Buying a used car can save you a lot of money. And you’ll be spoilt for choice too.

On the other hand, used cars come with greater uncertainty. It’s not always easy to find out about the car’s history, or how well it has been cared for.

But if you are thorough, you can buy a good car, grab a bargain and drive home happy.

Check the car

Have a good look at the car, inside and out. Always do this in the daytime and it’s a good idea to take someone else along with you for a second pair of eyes.

The AA has a useful checklist for what to look out for when inspecting a used car and if you're not sure or not comfortable doing all these checks yourself,  then get a professional to look at the car for you.

It’s essential you test drive the car. But before you do, check with your insurance company that you’re covered to drive another car - you can arrange temporary cover if not - and take proof of your insurance with you when going to view the car.

Do your research and find out that the vehicle is worth. Ask yourself, is it too good to be true?

Make sure the paperwork is right

Always make sure all the paperwork is in order before buying a used car.

To do all the right checks, you'll need details including the vehicle's registration number, make, model, MOT test number and V5C vehicle registration certificate (log book), which tells you the basics about the car’s ownership history.

Check the log book carefully, to ensure it matches the details you’ve been given.

Seek out the vehicle identification number (VIN) on the car, and ensure it matches the one in the log book. The VIN serves as the vehicle’s unique fingerprint and is normally found on the driver's side at the corner of the dashboard where it meets the windshield, or by driver's side door post.

The Police advise buyers to look at the quality of VIN stickers and consider: do they appear bright and freshly printed or do they look fuzzy or distorted? Both may be an indication something may be wrong or cloned.

Check that the details you've been given match DVLA's information at its website. This will tell you about:

  • when its current vehicle tax expires
  • when its MOT expires
  • the date it was first registered
  • colour
  • engine size
  • year of manufacture
  • CO2 emissions
  • tax rate

Then enter the car’s registration number to check the past results of a vehicle’s MOT tests, including:

  • if it passed or failed
  • the mileage recorded when it was tested
  • where each test was done
  • what parts failed at each test, and if any parts had minor problems
  • when its next MOT is due.
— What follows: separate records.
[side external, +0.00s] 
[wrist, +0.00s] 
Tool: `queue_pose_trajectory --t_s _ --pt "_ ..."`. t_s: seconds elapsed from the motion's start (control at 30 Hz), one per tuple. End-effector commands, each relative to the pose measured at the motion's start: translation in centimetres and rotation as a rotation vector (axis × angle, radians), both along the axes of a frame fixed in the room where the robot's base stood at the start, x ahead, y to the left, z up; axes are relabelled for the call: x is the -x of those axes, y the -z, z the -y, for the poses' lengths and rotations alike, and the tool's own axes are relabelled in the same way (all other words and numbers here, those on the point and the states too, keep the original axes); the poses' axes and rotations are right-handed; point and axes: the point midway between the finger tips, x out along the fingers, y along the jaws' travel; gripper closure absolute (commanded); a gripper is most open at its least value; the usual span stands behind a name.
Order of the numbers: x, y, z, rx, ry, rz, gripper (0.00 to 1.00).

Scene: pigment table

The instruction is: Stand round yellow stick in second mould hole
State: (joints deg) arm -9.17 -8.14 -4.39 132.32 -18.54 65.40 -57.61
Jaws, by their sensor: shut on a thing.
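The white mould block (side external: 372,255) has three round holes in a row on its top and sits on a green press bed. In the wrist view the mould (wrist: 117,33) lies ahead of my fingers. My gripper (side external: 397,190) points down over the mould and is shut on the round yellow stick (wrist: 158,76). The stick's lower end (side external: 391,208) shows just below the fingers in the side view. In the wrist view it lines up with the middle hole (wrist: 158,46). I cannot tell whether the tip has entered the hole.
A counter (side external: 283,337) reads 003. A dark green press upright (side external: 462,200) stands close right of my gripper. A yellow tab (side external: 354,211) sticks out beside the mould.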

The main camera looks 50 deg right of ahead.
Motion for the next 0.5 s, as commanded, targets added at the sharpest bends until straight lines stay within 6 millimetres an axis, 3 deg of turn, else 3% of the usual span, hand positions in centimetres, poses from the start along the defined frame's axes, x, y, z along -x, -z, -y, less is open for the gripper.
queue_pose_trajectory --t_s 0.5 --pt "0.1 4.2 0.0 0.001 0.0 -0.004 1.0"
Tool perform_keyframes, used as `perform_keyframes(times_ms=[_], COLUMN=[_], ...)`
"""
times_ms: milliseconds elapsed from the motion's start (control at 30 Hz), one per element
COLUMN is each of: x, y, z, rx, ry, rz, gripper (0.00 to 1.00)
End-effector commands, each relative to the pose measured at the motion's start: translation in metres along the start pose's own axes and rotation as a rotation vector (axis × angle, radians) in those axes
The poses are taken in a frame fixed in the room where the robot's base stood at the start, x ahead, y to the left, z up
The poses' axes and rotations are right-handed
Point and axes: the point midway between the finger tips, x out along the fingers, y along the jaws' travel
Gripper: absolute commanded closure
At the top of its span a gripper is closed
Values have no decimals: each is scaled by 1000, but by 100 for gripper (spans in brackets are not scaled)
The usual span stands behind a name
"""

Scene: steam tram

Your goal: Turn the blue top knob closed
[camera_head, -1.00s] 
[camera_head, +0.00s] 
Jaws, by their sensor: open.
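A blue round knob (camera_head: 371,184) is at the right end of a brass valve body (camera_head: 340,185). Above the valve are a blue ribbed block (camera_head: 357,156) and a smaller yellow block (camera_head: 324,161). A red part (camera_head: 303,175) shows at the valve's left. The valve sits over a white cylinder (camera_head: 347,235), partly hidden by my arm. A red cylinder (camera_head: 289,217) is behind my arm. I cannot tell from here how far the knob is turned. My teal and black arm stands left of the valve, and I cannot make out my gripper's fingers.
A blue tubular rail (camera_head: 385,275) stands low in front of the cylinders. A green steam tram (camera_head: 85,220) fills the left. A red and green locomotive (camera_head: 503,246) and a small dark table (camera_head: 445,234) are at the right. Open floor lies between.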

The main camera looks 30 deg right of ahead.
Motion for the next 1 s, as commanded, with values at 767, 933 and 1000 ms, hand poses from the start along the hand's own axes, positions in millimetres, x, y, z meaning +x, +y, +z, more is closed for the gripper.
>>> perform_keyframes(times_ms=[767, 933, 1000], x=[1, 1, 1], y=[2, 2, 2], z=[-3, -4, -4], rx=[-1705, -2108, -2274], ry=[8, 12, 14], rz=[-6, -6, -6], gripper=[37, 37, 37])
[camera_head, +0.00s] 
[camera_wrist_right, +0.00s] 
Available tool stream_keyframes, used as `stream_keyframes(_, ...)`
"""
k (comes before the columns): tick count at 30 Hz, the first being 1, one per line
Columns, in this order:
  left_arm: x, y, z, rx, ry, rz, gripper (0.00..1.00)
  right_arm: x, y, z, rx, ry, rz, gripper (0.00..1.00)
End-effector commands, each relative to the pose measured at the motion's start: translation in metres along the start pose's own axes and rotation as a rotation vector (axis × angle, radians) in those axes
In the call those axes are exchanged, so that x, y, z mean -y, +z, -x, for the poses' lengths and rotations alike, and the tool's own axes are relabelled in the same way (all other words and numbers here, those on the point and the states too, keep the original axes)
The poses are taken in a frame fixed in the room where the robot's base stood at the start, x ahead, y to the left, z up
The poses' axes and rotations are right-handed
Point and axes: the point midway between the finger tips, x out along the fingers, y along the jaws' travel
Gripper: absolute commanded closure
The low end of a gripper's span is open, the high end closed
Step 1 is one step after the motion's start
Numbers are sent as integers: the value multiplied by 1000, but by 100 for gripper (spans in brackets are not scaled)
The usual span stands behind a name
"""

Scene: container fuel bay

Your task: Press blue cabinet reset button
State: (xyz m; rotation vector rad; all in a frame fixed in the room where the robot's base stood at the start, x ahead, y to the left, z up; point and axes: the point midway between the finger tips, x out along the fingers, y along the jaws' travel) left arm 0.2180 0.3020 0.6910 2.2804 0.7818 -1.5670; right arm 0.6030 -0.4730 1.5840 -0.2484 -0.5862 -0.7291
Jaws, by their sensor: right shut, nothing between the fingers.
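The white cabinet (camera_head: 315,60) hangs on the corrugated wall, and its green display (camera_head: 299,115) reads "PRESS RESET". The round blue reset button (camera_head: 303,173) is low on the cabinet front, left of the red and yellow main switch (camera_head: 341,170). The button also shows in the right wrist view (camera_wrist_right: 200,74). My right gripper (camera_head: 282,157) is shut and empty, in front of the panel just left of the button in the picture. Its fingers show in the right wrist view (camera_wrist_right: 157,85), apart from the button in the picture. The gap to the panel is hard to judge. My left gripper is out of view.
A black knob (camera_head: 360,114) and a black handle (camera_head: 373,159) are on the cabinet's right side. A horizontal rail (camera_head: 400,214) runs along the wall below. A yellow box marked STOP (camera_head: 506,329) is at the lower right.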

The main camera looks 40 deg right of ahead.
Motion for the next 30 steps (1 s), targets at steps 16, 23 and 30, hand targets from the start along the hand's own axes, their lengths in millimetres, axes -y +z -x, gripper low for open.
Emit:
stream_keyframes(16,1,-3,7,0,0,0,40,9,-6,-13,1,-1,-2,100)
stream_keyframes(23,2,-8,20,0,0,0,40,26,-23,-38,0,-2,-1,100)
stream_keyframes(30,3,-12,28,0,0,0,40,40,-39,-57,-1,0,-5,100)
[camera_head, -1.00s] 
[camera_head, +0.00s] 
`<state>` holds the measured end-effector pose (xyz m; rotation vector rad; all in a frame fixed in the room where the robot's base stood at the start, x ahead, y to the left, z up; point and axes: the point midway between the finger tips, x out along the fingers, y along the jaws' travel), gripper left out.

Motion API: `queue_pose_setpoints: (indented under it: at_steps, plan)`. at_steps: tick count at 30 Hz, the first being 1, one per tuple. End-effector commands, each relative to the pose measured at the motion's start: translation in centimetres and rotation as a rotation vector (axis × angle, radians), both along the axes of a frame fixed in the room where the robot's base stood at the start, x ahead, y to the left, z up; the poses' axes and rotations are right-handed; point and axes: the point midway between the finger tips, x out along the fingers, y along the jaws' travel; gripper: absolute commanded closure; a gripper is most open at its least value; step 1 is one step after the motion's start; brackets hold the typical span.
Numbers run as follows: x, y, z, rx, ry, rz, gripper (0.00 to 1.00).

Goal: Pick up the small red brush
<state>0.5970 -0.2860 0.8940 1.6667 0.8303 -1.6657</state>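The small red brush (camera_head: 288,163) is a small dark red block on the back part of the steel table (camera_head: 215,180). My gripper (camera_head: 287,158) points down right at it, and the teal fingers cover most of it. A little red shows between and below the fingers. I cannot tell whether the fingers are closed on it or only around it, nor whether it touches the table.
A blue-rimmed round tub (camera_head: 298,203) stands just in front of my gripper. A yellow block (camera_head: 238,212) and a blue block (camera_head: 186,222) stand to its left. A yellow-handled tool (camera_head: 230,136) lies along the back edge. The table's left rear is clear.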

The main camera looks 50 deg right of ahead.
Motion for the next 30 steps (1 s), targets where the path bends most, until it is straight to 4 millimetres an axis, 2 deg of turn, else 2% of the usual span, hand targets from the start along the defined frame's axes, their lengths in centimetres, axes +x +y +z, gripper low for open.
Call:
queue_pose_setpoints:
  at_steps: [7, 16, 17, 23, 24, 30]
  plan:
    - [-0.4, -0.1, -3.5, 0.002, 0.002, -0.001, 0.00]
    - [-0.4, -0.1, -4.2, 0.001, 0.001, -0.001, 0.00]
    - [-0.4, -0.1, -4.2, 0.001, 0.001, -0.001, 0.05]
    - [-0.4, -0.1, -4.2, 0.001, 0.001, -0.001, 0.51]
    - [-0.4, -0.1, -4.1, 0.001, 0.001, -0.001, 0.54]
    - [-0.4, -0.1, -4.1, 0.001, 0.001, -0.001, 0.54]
The longer the period before the next MOT is due, the better.

The same search will tell you if the manufacturer has recalled a vehicle, part or accessory because of a serious safety problem.

For extra peace of mind, you can also pay as little as £10 for an organisation such as the RAC, AA, or HPI Check to do a data check. They’ll check for things like:

  • Stolen, scrapped or write-off alerts
  • Previous plates or colour changes
  • Outstanding finance
  • Mileage discrepancies
  • A private sale and dealer valuation
  • Road tax costs and fuel expenses

The police go one step further and urge other checks including:

  • Contact any garage that has carried out service to warranty work and confirm the details. In addition, check the quality of the paper documents and consider whether they might be false.
  • Be cautious if buying a car with only one key as most stolen vehicles are only ever taken with one key.
  • Ask to see some photo ID of the seller and check the name matches the name in the log book.
  • Arrange to buy the car at the seller's home or business address, rather than from a car park or street. Ask to see utility bills to confirm it’s their address.
  • Ask the seller why they're selling the vehicle. Does it sound believable? Beware of sellers selling on behalf of 'friends' or 'relations’.

What do after you hand over your money

Finally, if you buy the car avoid using cash. Paying with a debit or credit card provides you with better protection.

Make sure the seller writes a receipt for you. This should include the make, model, engine size, registration and chassis number, plus your address, the seller’s address and the amount paid.

It should then be signed and dated by both of you.

Once you've bought the vehicle, you have to register it, insure it and tax it. The car tax won’t be transferred with the vehicle, so you must tax it before you can use it.